- [Task details]: List each line of the data that holds the string "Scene".

[Recorded robot episodes]

--- begin ---

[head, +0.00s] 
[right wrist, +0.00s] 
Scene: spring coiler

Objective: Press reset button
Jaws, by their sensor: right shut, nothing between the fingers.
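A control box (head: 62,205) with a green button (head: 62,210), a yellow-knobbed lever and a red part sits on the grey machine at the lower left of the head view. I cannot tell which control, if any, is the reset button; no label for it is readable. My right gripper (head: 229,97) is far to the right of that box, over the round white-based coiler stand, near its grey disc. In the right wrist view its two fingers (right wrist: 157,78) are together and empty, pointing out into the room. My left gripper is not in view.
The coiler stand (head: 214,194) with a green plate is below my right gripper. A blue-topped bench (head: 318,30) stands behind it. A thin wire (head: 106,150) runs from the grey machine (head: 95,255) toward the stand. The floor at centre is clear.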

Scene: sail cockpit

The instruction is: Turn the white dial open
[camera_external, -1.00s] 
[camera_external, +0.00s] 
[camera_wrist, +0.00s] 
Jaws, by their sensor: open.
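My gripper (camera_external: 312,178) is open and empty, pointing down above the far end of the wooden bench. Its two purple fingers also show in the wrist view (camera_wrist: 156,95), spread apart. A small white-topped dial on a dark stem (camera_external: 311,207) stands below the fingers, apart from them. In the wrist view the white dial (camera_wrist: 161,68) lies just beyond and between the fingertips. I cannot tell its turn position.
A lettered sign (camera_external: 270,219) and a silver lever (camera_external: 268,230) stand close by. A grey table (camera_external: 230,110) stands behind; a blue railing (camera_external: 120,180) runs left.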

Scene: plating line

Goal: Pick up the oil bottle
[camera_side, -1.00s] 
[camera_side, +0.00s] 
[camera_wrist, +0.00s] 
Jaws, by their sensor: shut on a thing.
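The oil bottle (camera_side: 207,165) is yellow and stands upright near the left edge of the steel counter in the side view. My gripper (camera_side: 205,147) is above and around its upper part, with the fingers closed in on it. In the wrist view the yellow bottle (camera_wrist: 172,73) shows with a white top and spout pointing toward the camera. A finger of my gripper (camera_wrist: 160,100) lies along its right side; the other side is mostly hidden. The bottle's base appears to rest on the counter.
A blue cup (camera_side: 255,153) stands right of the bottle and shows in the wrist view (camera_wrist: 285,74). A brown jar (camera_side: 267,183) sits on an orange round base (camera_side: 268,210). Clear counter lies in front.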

--- end ---

- [Solution to this task]:
Scene: spring coiler
Scene: sail cockpit
Scene: plating line

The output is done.